26/08/2025
Kobiety, które pamiętam z dzieciństwa były nieszczęśliwe. Najczęściej, z powodu mężczyzn, którzy je otaczali (czasami ich braku, lecz rzecz jest ta sama, jedynie bieguny się różnią)
Nie rozumiały, nie czuły, że same się nimi otaczają.
Nie dawały sobie prawa do zmiany, wyboru, do błędu.
Nie wolno im było się mylić. One zostały powołane, aby służyć.
I przeżyć. Przetrwać. Wytrwać. Naciągnąć się, nagiąć, ale przeżyć. Wierzyły, że mężczyzna to jedyne, pewne źródło nie tylko utrzymania, ale ich poczucia bezpieczeństwa.
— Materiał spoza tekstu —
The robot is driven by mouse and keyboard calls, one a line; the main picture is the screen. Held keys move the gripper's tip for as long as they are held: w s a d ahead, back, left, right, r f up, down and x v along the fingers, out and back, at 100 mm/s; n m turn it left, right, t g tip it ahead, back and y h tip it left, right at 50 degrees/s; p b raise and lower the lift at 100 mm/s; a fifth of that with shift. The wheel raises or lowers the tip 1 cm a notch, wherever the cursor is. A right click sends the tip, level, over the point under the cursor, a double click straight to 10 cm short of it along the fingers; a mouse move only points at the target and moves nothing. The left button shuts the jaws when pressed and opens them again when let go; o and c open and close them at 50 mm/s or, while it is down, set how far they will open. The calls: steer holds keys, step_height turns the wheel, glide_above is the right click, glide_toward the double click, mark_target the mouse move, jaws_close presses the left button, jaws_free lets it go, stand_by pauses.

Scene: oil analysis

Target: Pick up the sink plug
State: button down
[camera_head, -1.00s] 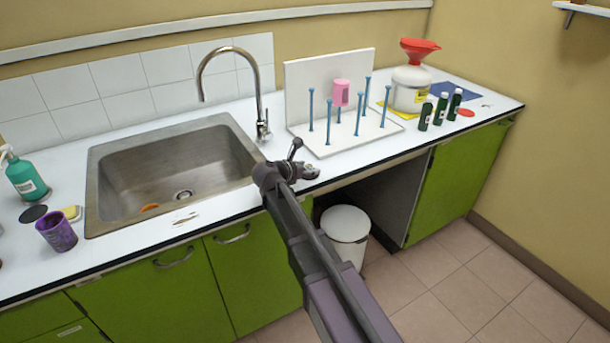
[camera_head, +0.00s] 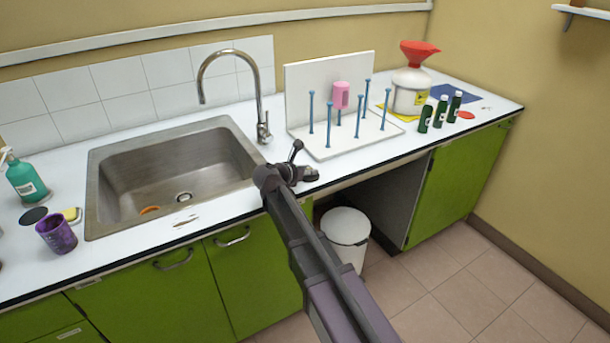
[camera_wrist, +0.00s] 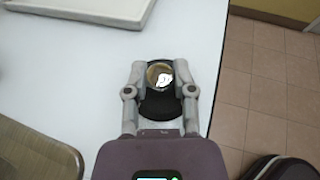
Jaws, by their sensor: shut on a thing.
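The sink plug (camera_wrist: 158,103), a black round disc with a shiny rounded top, shows between the two grey fingers in the wrist view. My gripper (camera_wrist: 161,78) is shut on it, with one finger on each side of the shiny top. In the head view my gripper (camera_head: 308,173) is low over the white counter, right of the sink. There the plug is hidden or too small to make out. I cannot tell whether it touches the counter.
The steel sink (camera_head: 225,128) is left of my gripper, with a tall tap (camera_head: 262,110) behind. A white rack with blue pegs (camera_head: 335,150) stands behind my gripper. The counter's front edge is close. A white bin (camera_head: 345,228) stands below on the floor.

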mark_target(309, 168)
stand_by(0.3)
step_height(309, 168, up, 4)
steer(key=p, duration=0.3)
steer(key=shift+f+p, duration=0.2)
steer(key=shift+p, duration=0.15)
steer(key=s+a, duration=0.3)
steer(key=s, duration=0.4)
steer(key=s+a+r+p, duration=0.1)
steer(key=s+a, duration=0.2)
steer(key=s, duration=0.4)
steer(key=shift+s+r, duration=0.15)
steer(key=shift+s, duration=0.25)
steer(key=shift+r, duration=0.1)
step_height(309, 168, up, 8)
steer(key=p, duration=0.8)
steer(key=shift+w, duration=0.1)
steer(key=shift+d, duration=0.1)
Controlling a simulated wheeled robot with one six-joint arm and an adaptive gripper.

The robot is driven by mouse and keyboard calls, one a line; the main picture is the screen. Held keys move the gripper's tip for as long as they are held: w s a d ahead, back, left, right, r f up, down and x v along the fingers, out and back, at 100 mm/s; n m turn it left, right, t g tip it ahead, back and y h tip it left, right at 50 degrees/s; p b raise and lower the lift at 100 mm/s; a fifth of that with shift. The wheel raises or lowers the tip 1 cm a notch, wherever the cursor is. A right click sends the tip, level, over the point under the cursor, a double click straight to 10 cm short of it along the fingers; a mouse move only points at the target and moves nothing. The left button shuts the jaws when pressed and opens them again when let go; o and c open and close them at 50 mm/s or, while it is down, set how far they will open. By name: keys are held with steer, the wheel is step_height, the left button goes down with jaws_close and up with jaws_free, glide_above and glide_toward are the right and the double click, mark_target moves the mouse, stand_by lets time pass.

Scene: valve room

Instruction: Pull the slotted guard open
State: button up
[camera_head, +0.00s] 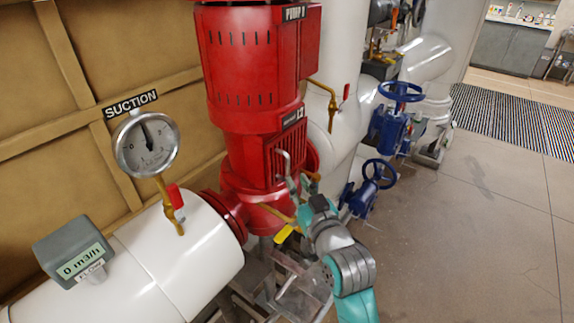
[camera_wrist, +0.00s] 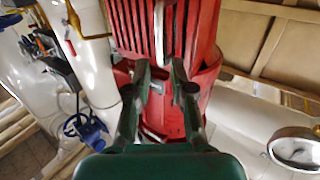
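The slotted guard (camera_head: 262,148) is a red panel with vertical slots on the lower body of the red pump. It looks flush with the pump. In the wrist view the slotted guard (camera_wrist: 135,28) fills the top middle, with a pale metal bar handle (camera_wrist: 159,28) running down its front. The handle also shows in the head view (camera_head: 285,163). My gripper (camera_head: 298,184) is in front of the guard near the handle's lower end. In the wrist view my gripper (camera_wrist: 160,82) has its two fingers apart, with the handle's lower end appearing between their tips. Contact cannot be told.
A suction gauge (camera_head: 146,144) and a white pipe (camera_head: 190,250) stand left of the pump. Two blue valve wheels (camera_head: 400,91) are at the right. The floor (camera_head: 470,230) at the right is clear.

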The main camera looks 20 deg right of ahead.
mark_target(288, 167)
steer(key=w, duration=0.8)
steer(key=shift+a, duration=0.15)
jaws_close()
O jakże jednak zatrutym źródłem się stawało, kiedy ten przepijał wypłatę. Kiedy zdradzał. Kiedy przegrywał. Kiedy wracał do domu zataczając się chodnikiem. Kiedy miał swoje cztery kąty i potrzebował służącej, kucharki i nałożnicy - a byłaś nią Ty kochana kobieto.
Dziś ja wam daję głęboki ukłon i podziękowanie za wasze przetrwanie. Za przetrwanie wszystkich mam, babć, prababć.
Dzięki temu jesteśmy tutaj, bo im się udało przetrwać.
I my już nie musimy.
Mamy prawo się mylić, sprawdzać, próbować. Mam prawo wycofać się z każdej decyzji. Mam wybór. Możemy żyć a nie trwać!
One nie mogły inaczej. Nikt w nie nie uwierzył. Nie miały dostępu do wykształcenia. Sensem ich życia stał się mąż, obojętnie jaki, byleby "kochał". Spragnione miłości i wsparcia przestały wierzyć same sobie. Ufać. Uważać za prawdę, że są wyjątkowe, warte wszystkiego, całej miłości tego i każdego świata. Nie poczuły, że miały niesamowite talenty. Talenty, których nikt nie zauważył, bo nauczyły się, żeby światu się nie ujawniać.
Bo ktoś, kiedyś w nie nie uwierzył.
I ich nie zauważył.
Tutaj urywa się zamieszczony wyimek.